>>>

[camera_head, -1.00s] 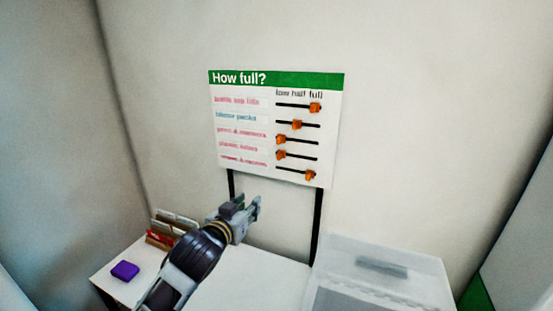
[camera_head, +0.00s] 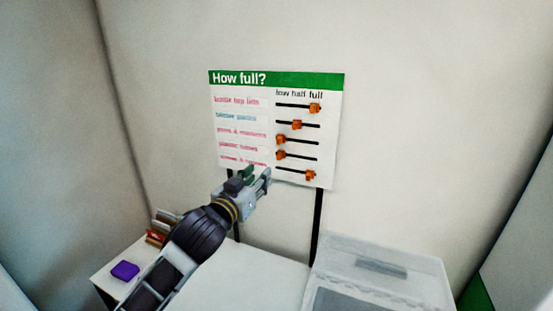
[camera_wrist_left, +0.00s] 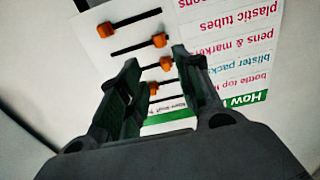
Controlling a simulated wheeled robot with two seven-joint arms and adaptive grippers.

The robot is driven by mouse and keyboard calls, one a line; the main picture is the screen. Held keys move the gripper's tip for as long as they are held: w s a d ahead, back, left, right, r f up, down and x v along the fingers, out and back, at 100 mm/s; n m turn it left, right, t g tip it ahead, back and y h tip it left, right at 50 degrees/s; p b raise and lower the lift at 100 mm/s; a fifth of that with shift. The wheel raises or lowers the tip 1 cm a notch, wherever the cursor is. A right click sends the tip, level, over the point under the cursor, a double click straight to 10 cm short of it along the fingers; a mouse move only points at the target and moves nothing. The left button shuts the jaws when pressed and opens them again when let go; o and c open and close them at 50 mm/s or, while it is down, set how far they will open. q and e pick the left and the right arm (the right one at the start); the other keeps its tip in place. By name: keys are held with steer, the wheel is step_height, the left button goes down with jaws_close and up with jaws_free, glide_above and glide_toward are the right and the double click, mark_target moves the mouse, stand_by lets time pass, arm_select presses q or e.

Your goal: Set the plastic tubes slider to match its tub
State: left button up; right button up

<<<

WORK INSTRUCTIONS - Pull every line containing "button" from the material above.

FULL SOLUTION -
The robot is driven by mouse and keyboard calls, one a line; the main picture is the screen. Held keys move the gripper's tip for as long as they are held: w s a d ahead, back, left, right, r f up, down and x v along the fingers, out and back, at 100 mm/s; n m turn it left, right, t g tip it ahead, back and y h tip it left, right at 50 degrees/s; p b raise and lower the lift at 100 mm/s; a fifth of that with shift. The wheel raises or lowers the tip 1 cm a notch, wherever the cursor is. A right click sends the tip, level, over the point under the cursor, a double click straight to 10 cm short of it along the fingers; a mouse move only points at the target and moves nothing. The left button shuts the jaws when pressed and opens them again when let go; o and c open and close them at 50 mm/s or, while it is down, set how far they will open. q and e pick the left and the right arm (the right one at the start); the other keeps its tip in place. By name: keys are held with steer, the wheel is step_height, the left button goes down with jaws_close and up with jaws_free, glide_above and glide_toward are the right and the double click, mark_target moves the mouse, stand_by lets time pass, arm_select presses q or e.
State: left button up; right button up

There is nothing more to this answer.